# START OF Exercise data

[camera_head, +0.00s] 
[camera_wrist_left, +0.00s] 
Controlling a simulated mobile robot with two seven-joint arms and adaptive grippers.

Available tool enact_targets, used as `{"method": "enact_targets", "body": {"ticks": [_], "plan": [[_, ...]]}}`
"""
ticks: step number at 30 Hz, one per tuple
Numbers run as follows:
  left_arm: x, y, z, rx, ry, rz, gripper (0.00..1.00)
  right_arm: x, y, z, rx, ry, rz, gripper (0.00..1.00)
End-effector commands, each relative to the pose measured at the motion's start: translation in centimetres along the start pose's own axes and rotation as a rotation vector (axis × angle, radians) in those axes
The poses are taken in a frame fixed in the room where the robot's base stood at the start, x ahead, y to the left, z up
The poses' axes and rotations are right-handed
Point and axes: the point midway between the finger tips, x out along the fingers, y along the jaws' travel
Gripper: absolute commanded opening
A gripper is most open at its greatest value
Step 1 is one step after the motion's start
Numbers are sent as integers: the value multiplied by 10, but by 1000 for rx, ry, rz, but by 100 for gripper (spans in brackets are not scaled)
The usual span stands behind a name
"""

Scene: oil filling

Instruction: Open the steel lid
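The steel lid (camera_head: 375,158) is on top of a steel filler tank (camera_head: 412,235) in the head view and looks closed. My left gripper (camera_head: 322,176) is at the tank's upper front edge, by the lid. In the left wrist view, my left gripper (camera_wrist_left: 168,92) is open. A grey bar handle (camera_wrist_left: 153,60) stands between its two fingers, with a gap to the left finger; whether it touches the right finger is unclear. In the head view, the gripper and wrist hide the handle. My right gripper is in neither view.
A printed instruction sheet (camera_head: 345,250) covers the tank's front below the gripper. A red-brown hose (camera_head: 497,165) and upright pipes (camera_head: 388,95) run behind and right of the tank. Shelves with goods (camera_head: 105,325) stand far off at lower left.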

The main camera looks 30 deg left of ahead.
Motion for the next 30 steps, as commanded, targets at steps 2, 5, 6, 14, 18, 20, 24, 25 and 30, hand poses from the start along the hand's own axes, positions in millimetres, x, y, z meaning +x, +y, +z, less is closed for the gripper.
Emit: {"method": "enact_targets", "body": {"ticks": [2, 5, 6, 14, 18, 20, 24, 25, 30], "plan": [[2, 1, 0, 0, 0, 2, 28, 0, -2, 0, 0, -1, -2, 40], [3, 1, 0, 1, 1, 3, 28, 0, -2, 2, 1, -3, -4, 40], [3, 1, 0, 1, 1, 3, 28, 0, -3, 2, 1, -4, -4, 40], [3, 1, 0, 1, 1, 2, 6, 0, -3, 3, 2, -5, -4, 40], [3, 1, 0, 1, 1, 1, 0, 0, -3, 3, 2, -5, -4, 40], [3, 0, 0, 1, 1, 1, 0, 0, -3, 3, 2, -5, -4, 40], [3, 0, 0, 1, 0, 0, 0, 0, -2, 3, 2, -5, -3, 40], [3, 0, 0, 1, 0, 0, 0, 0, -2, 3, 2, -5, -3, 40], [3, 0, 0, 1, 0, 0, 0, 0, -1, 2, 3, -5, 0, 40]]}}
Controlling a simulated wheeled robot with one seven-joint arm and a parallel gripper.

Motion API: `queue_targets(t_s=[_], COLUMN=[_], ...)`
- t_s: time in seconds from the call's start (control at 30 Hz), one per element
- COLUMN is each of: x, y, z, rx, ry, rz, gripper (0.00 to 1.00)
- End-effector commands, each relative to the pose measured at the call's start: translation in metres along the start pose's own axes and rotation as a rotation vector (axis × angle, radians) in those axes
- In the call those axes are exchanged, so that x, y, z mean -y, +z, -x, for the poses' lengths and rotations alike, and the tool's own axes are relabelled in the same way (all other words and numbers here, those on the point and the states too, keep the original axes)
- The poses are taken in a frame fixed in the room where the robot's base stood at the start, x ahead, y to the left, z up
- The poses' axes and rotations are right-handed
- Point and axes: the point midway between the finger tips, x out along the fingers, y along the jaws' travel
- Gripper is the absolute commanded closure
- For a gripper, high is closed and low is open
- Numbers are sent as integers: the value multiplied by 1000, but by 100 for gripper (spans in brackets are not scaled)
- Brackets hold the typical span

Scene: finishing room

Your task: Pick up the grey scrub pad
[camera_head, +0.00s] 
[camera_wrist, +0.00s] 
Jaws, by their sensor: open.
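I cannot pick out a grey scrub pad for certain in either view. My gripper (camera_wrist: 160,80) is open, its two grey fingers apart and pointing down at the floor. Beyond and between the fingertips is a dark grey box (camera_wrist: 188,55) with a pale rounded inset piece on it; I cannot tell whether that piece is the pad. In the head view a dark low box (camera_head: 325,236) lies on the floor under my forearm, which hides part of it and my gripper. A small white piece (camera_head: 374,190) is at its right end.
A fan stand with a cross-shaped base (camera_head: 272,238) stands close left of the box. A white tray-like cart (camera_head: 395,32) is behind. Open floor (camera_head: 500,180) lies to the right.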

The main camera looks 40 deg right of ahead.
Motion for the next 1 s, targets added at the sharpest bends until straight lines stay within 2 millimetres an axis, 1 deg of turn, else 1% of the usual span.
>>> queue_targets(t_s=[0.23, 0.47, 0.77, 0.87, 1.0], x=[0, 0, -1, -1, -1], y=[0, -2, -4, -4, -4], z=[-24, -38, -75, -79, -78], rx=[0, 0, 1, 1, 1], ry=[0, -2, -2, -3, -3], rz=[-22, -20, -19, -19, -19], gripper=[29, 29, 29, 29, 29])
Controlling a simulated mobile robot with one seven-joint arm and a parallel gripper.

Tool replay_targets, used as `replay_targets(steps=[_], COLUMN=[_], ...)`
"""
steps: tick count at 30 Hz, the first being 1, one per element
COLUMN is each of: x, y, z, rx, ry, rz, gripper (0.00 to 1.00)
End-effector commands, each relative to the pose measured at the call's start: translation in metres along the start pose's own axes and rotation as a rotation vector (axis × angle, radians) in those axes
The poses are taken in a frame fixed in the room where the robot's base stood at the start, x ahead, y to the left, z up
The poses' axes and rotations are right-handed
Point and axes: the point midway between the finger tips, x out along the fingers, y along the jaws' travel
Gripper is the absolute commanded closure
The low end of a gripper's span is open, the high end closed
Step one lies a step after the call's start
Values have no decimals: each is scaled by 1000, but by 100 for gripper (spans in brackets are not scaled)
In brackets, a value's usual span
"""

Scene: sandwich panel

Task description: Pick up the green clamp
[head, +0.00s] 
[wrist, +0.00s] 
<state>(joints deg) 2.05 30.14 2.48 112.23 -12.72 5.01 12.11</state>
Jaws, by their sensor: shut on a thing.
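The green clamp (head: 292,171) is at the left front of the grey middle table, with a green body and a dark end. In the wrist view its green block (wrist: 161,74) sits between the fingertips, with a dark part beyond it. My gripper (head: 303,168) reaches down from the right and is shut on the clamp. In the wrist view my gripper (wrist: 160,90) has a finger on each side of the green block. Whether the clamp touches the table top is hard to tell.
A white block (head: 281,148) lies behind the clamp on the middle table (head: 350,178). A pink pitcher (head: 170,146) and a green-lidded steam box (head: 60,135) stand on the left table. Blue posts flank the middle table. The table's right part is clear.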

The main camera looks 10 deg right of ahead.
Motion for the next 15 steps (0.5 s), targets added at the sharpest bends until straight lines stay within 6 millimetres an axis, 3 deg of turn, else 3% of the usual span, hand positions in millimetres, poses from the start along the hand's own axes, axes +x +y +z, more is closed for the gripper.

# END OF Exercise data

Short problem
Say how many lines in the records above hold "high", and give no other text.

Solution for this problem
2